Obama, on the other hand, does not have to answer difficult questions or face relentless scrutiny. The toughest moment in his campaign surrounded the Reverend Wright controversy. The media held their collective breath searching for a way to spin this low point into triumph. The next day, Obama’s staff released a statement announcing that he would give two "major policy speeches" on race and the economy. The media reported exactly this: "Obama will give two major policy speeches in Philadelphia this week."
This is the only time I can recall seeing the media describe campaign speeches as "major" based solely on a candidate’s description of them. But it helped shape the mood for Obama's valiant return. The atmosphere was solemn and hopeful. Fittingly, change was also on the horizon. Soon the race speech would rise above mere "major" status and morph into a courageous, crucial, historic, and brilliant dissertation on race. Commentators passionately and uniformly praised the speech. Many of them compared Obama to Dr. Martin Luther King, Jr. But Dr. King never wore the safe "post-racial" label, and he died as a result of his sustained, courageous and organized efforts to combat racial injustice. Obama, by contrast, addressed racial justice in one fleeting moment solely to overcome a serious threat to his political campaign. Yet, his opportunistic usage of race was completely off-limits as a topic of serious inquiry. Only marginalized commentators like Shelby Steele and Thomas Sowell could even explore these questions. Good "liberals" could only offer effusive praise or (worse) silence.

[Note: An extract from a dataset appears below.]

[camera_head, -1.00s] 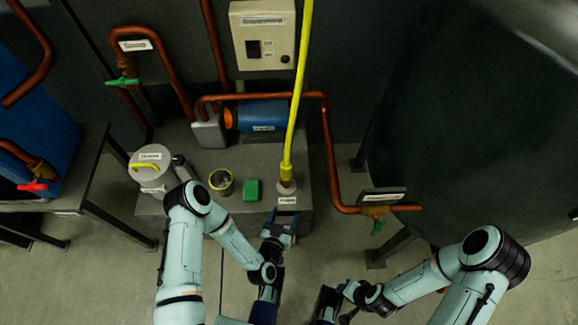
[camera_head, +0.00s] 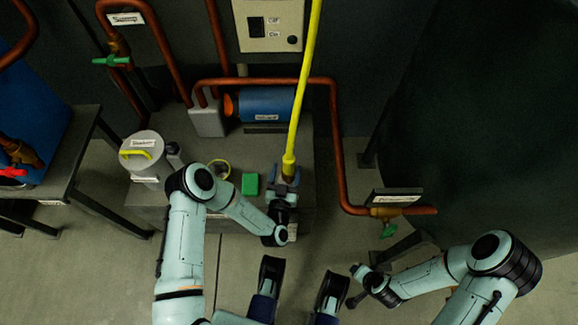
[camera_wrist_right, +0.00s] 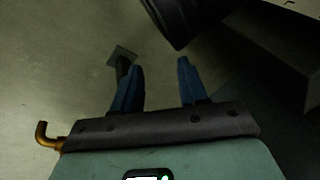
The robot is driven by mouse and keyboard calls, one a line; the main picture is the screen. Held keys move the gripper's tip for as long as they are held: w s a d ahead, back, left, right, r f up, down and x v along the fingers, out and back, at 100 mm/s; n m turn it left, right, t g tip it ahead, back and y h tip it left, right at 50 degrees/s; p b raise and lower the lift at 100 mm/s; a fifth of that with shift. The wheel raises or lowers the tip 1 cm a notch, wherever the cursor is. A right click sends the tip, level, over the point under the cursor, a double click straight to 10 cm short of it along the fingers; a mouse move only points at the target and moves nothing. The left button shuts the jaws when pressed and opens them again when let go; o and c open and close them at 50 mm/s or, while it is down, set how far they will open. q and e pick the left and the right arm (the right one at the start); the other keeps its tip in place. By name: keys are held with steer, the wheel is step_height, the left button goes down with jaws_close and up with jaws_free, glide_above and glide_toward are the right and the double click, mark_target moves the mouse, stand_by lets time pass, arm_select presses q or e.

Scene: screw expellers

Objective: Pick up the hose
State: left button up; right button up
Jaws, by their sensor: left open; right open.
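The yellow hose (camera_head: 303,90) hangs from the top of the head view down to its brass-coloured end at the right side of the low grey bench. My left gripper (camera_head: 287,178) is open at the hose's lower end, with its blue fingers close around or beside the fitting. I cannot tell whether they touch it. The gripper hides the socket and label below. My right gripper (camera_wrist_right: 160,68) is open and empty in the right wrist view, above the floor and away from the hose.
On the bench (camera_head: 230,225) stand a white lidded canister (camera_head: 140,160), a green block (camera_head: 250,184), a yellow-rimmed cup (camera_head: 219,169) and a blue motor (camera_head: 266,104). A copper pipe (camera_head: 337,150) runs down the right side to a valve. A large dark tank stands at the right.

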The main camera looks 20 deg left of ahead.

Hutchinson's Summary: Clinton = Obama = Typical Politician
For the record, I do not endorse all of Clinton's political tactics, nor do I believe that moments like Wright-gate should derail a candidate. But Obama's response to the situation is just as "political" as Clinton's efforts to show her superiority and question her opponent's readiness for the presidency. They are both typical politicians. According to Obama's campaign narrative, however, he offers a new, kinder and gentler politics, even though "change," "hope" "unity," and "Washington-outsider" rhetoric have framed many previous campaigns.
Successful candidates must construct personal narratives that resonate with the public and inspire trust; Obama has accomplished this important task. But most media have uncritically accepted and have even strained to validate his campaign narrative in their reporting. This constitutes a terrible abdication of their important social function.

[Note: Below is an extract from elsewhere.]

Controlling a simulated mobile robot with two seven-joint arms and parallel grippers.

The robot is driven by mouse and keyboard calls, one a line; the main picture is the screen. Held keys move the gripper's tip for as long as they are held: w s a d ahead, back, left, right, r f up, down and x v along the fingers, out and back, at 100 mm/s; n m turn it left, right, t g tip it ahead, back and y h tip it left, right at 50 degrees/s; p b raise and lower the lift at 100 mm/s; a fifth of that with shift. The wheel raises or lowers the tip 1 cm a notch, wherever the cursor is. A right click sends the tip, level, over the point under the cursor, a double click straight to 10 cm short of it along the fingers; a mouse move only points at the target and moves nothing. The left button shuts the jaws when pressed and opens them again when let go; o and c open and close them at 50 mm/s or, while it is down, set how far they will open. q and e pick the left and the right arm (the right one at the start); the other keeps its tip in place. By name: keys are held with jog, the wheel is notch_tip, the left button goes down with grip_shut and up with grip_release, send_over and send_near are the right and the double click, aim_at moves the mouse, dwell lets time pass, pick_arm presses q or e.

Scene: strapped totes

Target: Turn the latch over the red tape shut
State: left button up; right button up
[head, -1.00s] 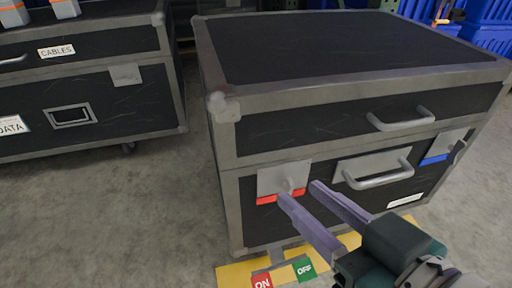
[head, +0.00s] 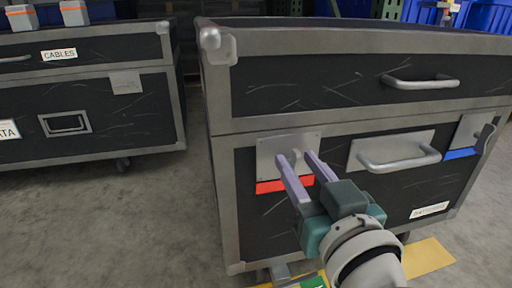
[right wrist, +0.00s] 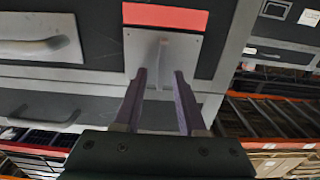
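The latch (head: 296,155) sits on a grey metal plate (head: 268,158) on the front of the near black case, just above the red tape (head: 270,187). In the right wrist view the latch (right wrist: 163,52) is a thin grey handle standing out from its plate, with the red tape (right wrist: 165,17) beyond. My right gripper (head: 296,157) is open at the plate. In the right wrist view its two purple fingers (right wrist: 160,74) stand either side of the handle, with gaps showing. Whether the tips touch the plate, I cannot tell. My left gripper is not in view.
Right of the latch are a grey pull handle (head: 400,160) and another latch plate (head: 470,132) over blue tape (head: 460,154). An upper handle (head: 420,82) juts from the case. Another case (head: 90,115) stands left, across open floor (head: 110,220). Yellow floor marking (head: 428,260) lies below.

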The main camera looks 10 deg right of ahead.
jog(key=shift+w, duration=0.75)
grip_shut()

The Media and the "Isms" Factor
The blatant media bias also conflicts with liberal and progressive commitment to racial and gender justice. When liberal egalitarians spew endlessly about the inherent evil of Clinton and the unquestionable sincerity and rightfulness of Obama, this smacks of hypocrisy and disparate treatment. Their coddling of Obama also suggests that liberals, especially white liberals constantly yearning to prove how "post-racist" they are, suffer from the "bigotry of low expectations." This stereotype discounts the intellectual capacity of blacks, which could cause Obama’s supporters unconsciously to question his ability to take on a strong competitor, despite his frequently touted academic achievement and eloquence. The unprecedented efforts to insulate Obama from any measure of media or political scrutiny could stem from the operation of this stereotype.
Obama’s surrogates and the media have utilized a variety of responses to vilify his critics. Early on, his surrogates called them racists. Then they dismissed them as being "more of the same." Then they brushed them aside for wasting Obama’s time with "business as usual." Then they demanded that Clinton leave the race, which would undoubtedly reduce the opportunity to critique and raise questions concerning his relative fitness for office. His supporters have also dramatically described fairly standard campaign tactics as "knifing," "kneecapping" and tossing the "kitchen sink" at the first viable black presidential candidate (an argument which, ironically, validates Ferraro's statements). Obama’s guardians have predicted that Clinton's allegedly "divisive" campaigning will destroy the Democratic Party and weaken its nominee, an argument that requires the listener to forget that the Democrats have only managed to produce one two-term President since FDR.
But the New York Times exceeds the melodrama of many Obama protectors when its editorial asserts that Clinton has called out "the dogs" for Obama. The imagery used to describe Clinton and Obama consistently portray her as a conniving, ruthlessly violent old hag and Obama as a defenseless, frail, and effete "Negro" (also known as "boy"). The media’s blatant efforts to prop up Obama and demonize Clinton smack of a racial paternalism that is as rooted in white supremacy as segregation. Their disparate coverage also relies extensively on gender stereotypes, which should trouble all individuals who are truly committed to the advancement of civil rights. Yet many self-proclaimed progressives have condemned feminists who critique the media’s treatment of Clinton as being knee-jerk activists engaged in vulgar identity politics. Anti-feminism now joins post-racial (but still enough qualify as "real") blackness as newly minted leftist ideologies. Blacks have acquiesced in and legitimated this disturbing occurrence with their almost unanimous support for Obama.
This entire election has caused me to grow even more suspicious and cynical of liberals. It also confirms how utterly unhelpful media have become. A short time ago, the most powerful among these companies were "embedded" in military tanks in order to stream U.S. war propaganda domestically and throughout the world. Some, including the New York Times, later admitted to suppressing antiwar coverage or confining it to "second-page" status, but their apologies only came after popular support for the invasion dissipated, and the precious opportunity to educate the pre-war public opinion had long passed.
With respect to this campaign, the opportunistic New York Times endorsed Clinton, but now that everyone else is ready to burn her at the stake, they view her as the Democrats' worst nightmare. Similarly, the New York Times endorsed Senator McCain, but once he secured his party's nomination, it suddenly unveiled 25-year-old, unsubstantiated allegations of adultery and conflicts of interests surrounding McCain. The paper sat on the story and released it soon after its ability to influence the Republican contest had expired. Media actors have contributed heavily to the venomous atmosphere of this election. The media’s pernicious bias against Clinton and its uncritical stance toward Obama undermine the credibility of their efforts to police the tone of any candidate's campaign.